[Recorded robot episodes]
+ + + + + + +

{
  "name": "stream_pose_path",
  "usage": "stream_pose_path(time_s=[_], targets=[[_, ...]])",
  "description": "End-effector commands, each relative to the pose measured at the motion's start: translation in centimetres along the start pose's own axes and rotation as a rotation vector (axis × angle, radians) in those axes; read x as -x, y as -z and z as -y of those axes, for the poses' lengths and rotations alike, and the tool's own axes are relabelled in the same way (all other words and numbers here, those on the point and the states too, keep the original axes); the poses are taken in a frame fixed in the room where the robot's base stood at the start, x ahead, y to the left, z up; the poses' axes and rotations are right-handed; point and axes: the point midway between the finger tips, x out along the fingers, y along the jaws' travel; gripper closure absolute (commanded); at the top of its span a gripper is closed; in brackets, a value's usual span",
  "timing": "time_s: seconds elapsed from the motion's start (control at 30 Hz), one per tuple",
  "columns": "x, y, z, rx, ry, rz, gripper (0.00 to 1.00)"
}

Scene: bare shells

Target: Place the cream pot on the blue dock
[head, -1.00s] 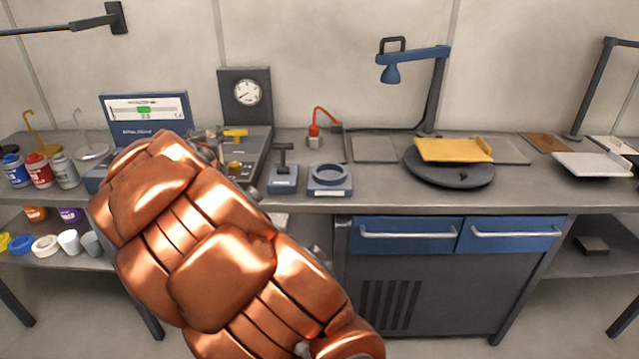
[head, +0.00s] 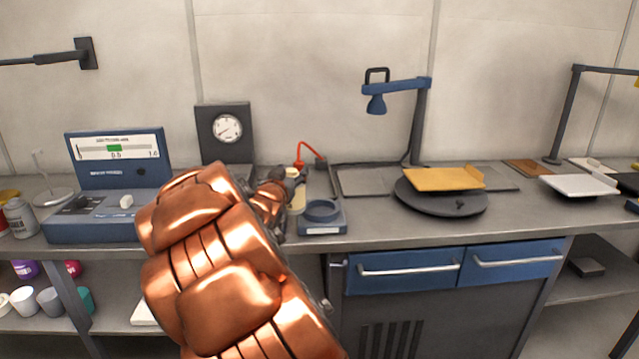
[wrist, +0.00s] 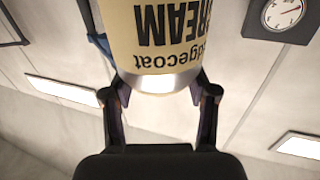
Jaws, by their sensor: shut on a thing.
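The cream pot (wrist: 165,40) fills the top of the wrist view, its dark lettering upside down there. My gripper (wrist: 160,88) is shut on it, one finger on each side. In the head view the pot (head: 297,197) shows as a small pale yellow patch beside my gripper (head: 284,184), mostly hidden by it. The blue dock (head: 322,220), a square block with a raised ring, stands on the bench just right of and nearer than the pot. The ring looks empty. I cannot tell the gap between the pot and the dock.
A red bent-stem device (head: 305,157) stands behind the pot. A turntable (head: 440,200) with a yellow tray (head: 445,179) is to the right, under a blue lamp (head: 395,86). A blue meter (head: 115,165) and a dial gauge (head: 226,135) stand left. My arm hides the bench between.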

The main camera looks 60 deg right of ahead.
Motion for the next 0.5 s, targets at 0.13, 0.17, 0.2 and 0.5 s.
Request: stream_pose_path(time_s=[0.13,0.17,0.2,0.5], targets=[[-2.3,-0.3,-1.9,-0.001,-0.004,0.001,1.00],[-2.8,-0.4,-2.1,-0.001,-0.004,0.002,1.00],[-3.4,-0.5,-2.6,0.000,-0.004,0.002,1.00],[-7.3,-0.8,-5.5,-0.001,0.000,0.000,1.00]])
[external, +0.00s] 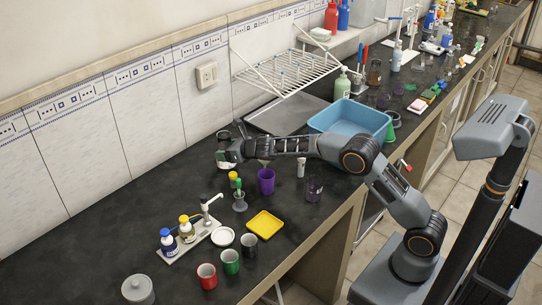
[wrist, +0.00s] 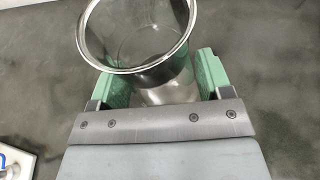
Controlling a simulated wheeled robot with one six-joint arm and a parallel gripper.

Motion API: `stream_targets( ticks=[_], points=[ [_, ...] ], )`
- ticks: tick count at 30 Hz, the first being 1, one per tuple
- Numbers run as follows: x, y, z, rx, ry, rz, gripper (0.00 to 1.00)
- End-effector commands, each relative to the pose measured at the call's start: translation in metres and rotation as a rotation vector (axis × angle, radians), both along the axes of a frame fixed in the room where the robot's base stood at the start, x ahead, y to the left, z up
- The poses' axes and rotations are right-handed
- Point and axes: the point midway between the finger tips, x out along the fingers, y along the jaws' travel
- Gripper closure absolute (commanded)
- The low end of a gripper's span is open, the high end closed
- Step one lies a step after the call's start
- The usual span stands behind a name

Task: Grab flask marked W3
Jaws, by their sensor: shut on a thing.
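A clear glass vessel (wrist: 165,58) with a wide round rim sits between the green fingertips of my gripper (wrist: 165,80) in the wrist view. The fingers press on it from both sides, and its open mouth faces the camera. No W3 marking is readable, so I cannot tell its label. In the external view my gripper (external: 229,156) is at the end of the stretched arm, over the dark bench near the tiled wall.
A purple cup (external: 266,182), a small flask (external: 240,203) and a dark purple glass (external: 314,188) stand in front of the arm. A blue tub (external: 350,117) is behind it, with a drying rack (external: 285,72) on the wall.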

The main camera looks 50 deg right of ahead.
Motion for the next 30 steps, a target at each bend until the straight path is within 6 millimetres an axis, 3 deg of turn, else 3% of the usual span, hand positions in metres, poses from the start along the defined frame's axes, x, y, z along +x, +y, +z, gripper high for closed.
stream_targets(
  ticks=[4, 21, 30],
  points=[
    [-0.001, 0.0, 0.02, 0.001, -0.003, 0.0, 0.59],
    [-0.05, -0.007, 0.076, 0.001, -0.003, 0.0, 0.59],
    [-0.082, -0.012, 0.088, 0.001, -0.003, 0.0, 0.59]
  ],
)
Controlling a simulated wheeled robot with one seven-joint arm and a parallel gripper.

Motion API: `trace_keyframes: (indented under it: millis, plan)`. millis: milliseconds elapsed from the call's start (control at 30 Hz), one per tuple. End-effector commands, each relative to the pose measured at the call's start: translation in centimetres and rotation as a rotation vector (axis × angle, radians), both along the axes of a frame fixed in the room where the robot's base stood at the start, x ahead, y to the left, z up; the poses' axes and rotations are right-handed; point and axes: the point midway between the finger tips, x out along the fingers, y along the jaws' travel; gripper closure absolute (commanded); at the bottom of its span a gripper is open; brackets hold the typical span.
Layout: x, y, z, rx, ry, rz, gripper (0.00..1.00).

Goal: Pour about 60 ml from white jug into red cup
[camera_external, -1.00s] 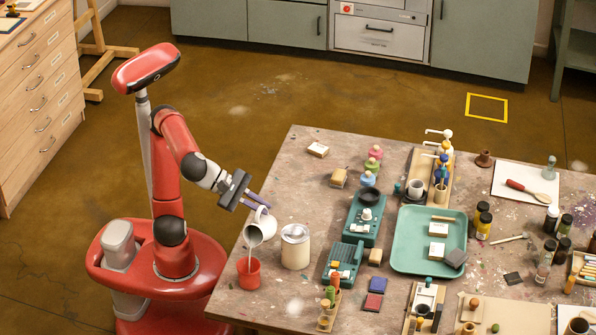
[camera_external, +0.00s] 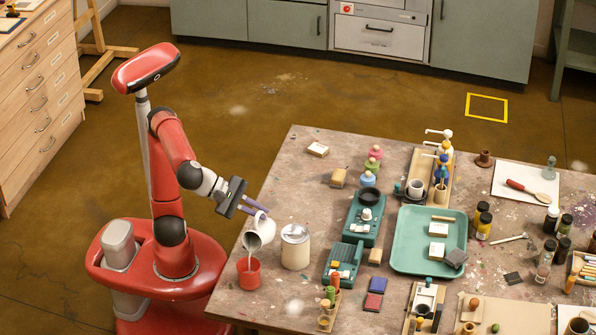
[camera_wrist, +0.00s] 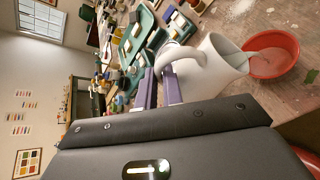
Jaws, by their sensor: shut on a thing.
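The white jug (camera_external: 262,232) is held tilted over the red cup (camera_external: 248,279) near the table's left edge. My gripper (camera_external: 258,208) is shut on the jug's handle, which shows between the purple fingers in the wrist view (camera_wrist: 163,85). A thin pale stream runs from the jug's lip down to the cup. In the wrist view the jug (camera_wrist: 212,65) leans toward the red cup (camera_wrist: 272,52), and greyish-pink liquid shows inside the cup. The level inside the jug is hidden.
Green devices (camera_external: 362,222) and a teal tray (camera_external: 400,262) lie farther right. The table corner left of the cup is bare.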

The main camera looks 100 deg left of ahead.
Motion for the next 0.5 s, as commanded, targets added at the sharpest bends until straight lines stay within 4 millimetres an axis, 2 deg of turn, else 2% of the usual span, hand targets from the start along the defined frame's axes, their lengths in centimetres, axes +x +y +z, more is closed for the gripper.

+ + + + + + +

Print all of the entries word for word. Skip any images they contain.

SOLVED EXERCISE
{
  "name": "stream_pose_path",
  "usage": "stream_pose_path(time_s=[_], targets=[[_, ...]])",
  "description": "End-effector commands, each relative to the pose measured at the motion's start: translation in centimetres along the start pose's own axes and rotation as a rotation vector (axis × angle, radians) in those axes; read x as -x, y as -z and z as -y of those axes, for the poses' lengths and rotations alike, and the tool's own axes are relabelled in the same way (all other words and numbers here, those on the point and the states too, keep the original axes); the poses are taken in a frame fixed in the room where the robot's base stood at the start, x ahead, y to the left, z up; the poses' axes and rotations are right-handed; point and axes: the point midway between the finger tips, x out along the fingers, y along the jaws' travel; gripper closure absolute (commanded); at the top of its span a gripper is closed; in brackets, a value's usual span",
  "timing": "time_s: seconds elapsed from the motion's start (control at 30 Hz), one per tuple",
  "columns": "x, y, z, rx, ry, rz, gripper (0.00 to 1.00)"
}

Scene: bare shells

Target: Place the cream pot on the blue dock
[head, -1.00s] 
[head, +0.00s] 
[wrist, +0.00s] 
Jaws, by their sensor: shut on a thing.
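The cream pot (wrist: 165,40) fills the top of the wrist view, its dark lettering upside down there. My gripper (wrist: 160,88) is shut on it, one finger on each side. In the head view the pot (head: 297,197) shows as a small pale yellow patch beside my gripper (head: 284,184), mostly hidden by it. The blue dock (head: 322,220), a square block with a raised ring, stands on the bench just right of and nearer than the pot. The ring looks empty. I cannot tell the gap between the pot and the dock.
A red bent-stem device (head: 305,157) stands behind the pot. A turntable (head: 440,200) with a yellow tray (head: 445,179) is to the right, under a blue lamp (head: 395,86). A blue meter (head: 115,165) and a dial gauge (head: 226,135) stand left. My arm hides the bench between.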

The main camera looks 60 deg right of ahead.
Motion for the next 0.5 s, targets at 0.13, 0.17, 0.2 and 0.5 s.
Request: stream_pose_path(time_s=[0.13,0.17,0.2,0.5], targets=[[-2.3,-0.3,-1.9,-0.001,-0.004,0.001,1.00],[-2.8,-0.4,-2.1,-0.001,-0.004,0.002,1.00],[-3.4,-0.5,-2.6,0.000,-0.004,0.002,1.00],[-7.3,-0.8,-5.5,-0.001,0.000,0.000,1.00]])
[external, +0.00s] 
[wrist, +0.00s] 
Controlling a simulated wheeled robot with one six-joint arm and a parallel gripper.

Motion API: `stream_targets( ticks=[_], points=[ [_, ...] ], )`
- ticks: tick count at 30 Hz, the first being 1, one per tuple
- Numbers run as follows: x, y, z, rx, ry, rz, gripper (0.00 to 1.00)
- End-effector commands, each relative to the pose measured at the call's start: translation in metres and rotation as a rotation vector (axis × angle, radians), both along the axes of a frame fixed in the room where the robot's base stood at the start, x ahead, y to the left, z up
- The poses' axes and rotations are right-handed
- Point and axes: the point midway between the finger tips, x out along the fingers, y along the jaws' travel
- Gripper closure absolute (commanded)
- The low end of a gripper's span is open, the high end closed
- Step one lies a step after the call's start
- The usual span stands behind a name

Task: Grab flask marked W3
Jaws, by their sensor: shut on a thing.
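A clear glass vessel (wrist: 165,58) with a wide round rim sits between the green fingertips of my gripper (wrist: 165,80) in the wrist view. The fingers press on it from both sides, and its open mouth faces the camera. No W3 marking is readable, so I cannot tell its label. In the external view my gripper (external: 229,156) is at the end of the stretched arm, over the dark bench near the tiled wall.
A purple cup (external: 266,182), a small flask (external: 240,203) and a dark purple glass (external: 314,188) stand in front of the arm. A blue tub (external: 350,117) is behind it, with a drying rack (external: 285,72) on the wall.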

The main camera looks 50 deg right of ahead.
Motion for the next 30 steps, a target at each bend until the straight path is within 6 millimetres an axis, 3 deg of turn, else 3% of the usual span, hand positions in metres, poses from the start along the defined frame's axes, x, y, z along +x, +y, +z, gripper high for closed.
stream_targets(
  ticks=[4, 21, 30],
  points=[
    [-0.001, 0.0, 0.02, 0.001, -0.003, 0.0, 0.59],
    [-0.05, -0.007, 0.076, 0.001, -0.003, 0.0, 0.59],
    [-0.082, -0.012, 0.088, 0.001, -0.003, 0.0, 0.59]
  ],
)
Controlling a simulated wheeled robot with one seven-joint arm and a parallel gripper.

Motion API: `trace_keyframes: (indented under it: millis, plan)`. millis: milliseconds elapsed from the call's start (control at 30 Hz), one per tuple. End-effector commands, each relative to the pose measured at the call's start: translation in centimetres and rotation as a rotation vector (axis × angle, radians), both along the axes of a frame fixed in the room where the robot's base stood at the start, x ahead, y to the left, z up; the poses' axes and rotations are right-handed; point and axes: the point midway between the finger tips, x out along the fingers, y along the jaws' travel; gripper closure absolute (commanded); at the bottom of its span a gripper is open; brackets hold the typical span.
Layout: x, y, z, rx, ry, rz, gripper (0.00..1.00).

Goal: Pour about 60 ml from white jug into red cup
[camera_external, -1.00s] 
[camera_external, +0.00s] 
[camera_wrist, +0.00s] 
Jaws, by their sensor: shut on a thing.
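The white jug (camera_external: 262,232) is held tilted over the red cup (camera_external: 248,279) near the table's left edge. My gripper (camera_external: 258,208) is shut on the jug's handle, which shows between the purple fingers in the wrist view (camera_wrist: 163,85). A thin pale stream runs from the jug's lip down to the cup. In the wrist view the jug (camera_wrist: 212,65) leans toward the red cup (camera_wrist: 272,52), and greyish-pink liquid shows inside the cup. The level inside the jug is hidden.
Green devices (camera_external: 362,222) and a teal tray (camera_external: 400,262) lie farther right. The table corner left of the cup is bare.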

The main camera looks 100 deg left of ahead.
Motion for the next 0.5 s, as commanded, targets added at the sharpest bends until straight lines stay within 4 millimetres an axis, 2 deg of turn, else 2% of the usual span, hand targets from the start along the defined frame's axes, their lengths in centimetres, axes +x +y +z, more is closed for the gripper.

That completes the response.